Ma bonne petite Gla,

Je voudrais écrire à toi et à Maman[1] ! et comment faire, car je n’ai pas des choses bien intéressantes à vous conter. Le seul moyen c’est de charger cette feuille de papier de vous porter toutes mes amitiés et de vous dire combien je vous aime.

Ma pauvre belle-mère[2] est malade ; depuis 6 jours elle garde le lit avec fièvre et sans manger ; elle souffre d’oppression, c’est asthme et catarrhe, son mal habituel qui a augmenté par ce vilain hiver &&. Nous avons été un peu préoccupés car son âge on a plus de peine à se remettre et à chaque atteinte de ce vilain mal, il lui reste un peu plus de difficulté dans la respiration. Mais pour cette fois le médecin[3] nous rassure et aujourd’hui elle est mieux. Charles[4] l’a veillée ces 2 nuits, elle est si contente de l’avoir près d’elle, et lui est si attentif et si bon garde-malade. Dans la journée c’est moi qui reste près d’elle ; les enfants[5] sont avec Cécile[6]. Elle prétend qu’elle est mieux soignée qu’une impératrice.

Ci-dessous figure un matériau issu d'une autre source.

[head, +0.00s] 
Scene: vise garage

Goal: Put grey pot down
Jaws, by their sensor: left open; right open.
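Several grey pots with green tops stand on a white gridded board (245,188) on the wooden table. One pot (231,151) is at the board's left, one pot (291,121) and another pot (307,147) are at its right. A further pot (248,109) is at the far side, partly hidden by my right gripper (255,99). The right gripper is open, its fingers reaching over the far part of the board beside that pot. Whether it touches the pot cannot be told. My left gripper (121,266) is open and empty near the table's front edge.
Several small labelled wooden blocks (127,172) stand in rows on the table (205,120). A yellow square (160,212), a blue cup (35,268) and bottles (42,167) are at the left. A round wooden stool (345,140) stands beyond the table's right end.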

Que je suis heureuse de savoir maman bien ; qu’elle n’en fasse pas trop surtout, je crains les courses de Montmorency, car si je la savais malade loin ça me préoccuperait, enfin tu es chargée de lui faire toutes les recommandations imaginables.

Et toi tu vas tout à fait bien et tu te prépares à venir te reposer de tous tes dîners et festins au Vieux-Thann. On sera si content de t’y voir ainsi qu’Alphonse[7]. Le Rossberg[8] est toujours blanc, et il neigeait encore ce matin, depuis 5 mois nous n’avons eu que 2 jours de soleil, aussi tout est-il en retard mais cependant sitôt que le soleil paraît tu sens que c’est le printemps.

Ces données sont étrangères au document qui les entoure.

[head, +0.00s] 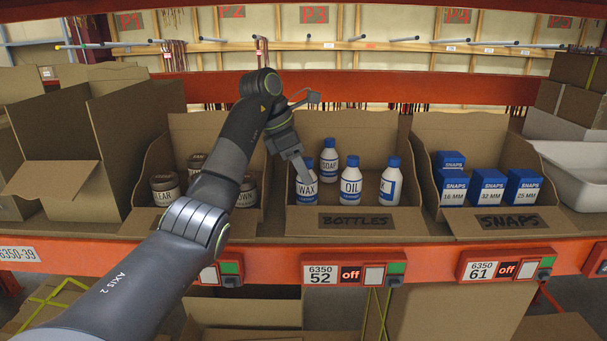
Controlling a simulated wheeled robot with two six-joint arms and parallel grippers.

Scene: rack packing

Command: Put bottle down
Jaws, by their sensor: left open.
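My left gripper (301,167) reaches into the cardboard bin marked BOTTLES (367,221) on the shelf. It is open, its visible finger close to the WAX bottle (307,190), a white bottle with a blue cap. I cannot tell whether it touches the bottle. The WAX bottle stands upright at the front left of the bin. A SOAP bottle (329,160), an OIL bottle (350,184) and another blue-capped bottle (391,184) at the right also stand in the bin. My right gripper is not in view.
Left of it is a bin with several dark jars (165,188), partly behind my left arm. To the right is a SNAPS bin (505,222) with several blue-and-white boxes (487,189). An orange shelf beam (435,269) runs along the front. Empty cardboard boxes (135,135) stand at the left.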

A propos, ma petite Gla, ne fais rien faire au chapeau gris des enfants ce n’est plus de saison ; nous verrons l’année prochaine. Mais si tu veux bien faire blanchir les chapeaux de paille des enfants et en faire garnir 2, ça me ferait plaisir de les avoir lorsque tu viendras car tout le monde trouve que les chapeaux fermés leur vont bien mal. Fais faire des fonds bas si cela se fait et des bords un peu larges parce qu’elles les mettront souvent, pour moi tu peux encore laisser le mien de côté ; j’ai mon rond noir que je pourrai mettre en commençant. Pour les enfants des têtes fortes 6 ans et 4 ans. Les chapeaux fermés sont trop petits.

Merci à Maman pour sa bonne lettre, je pense qu’aujourd’hui la cage[9] arrivera ; tout ce que vous me dites m’intéresse et me fait toujours grand plaisir. Tes salons doivent être splendides. Je n’ai pas récrit à Céline[10], tu lui diras mille choses aimables de ma part quand tu la verras, je pense bien à elle la pauvre enfant, quelle existence triste.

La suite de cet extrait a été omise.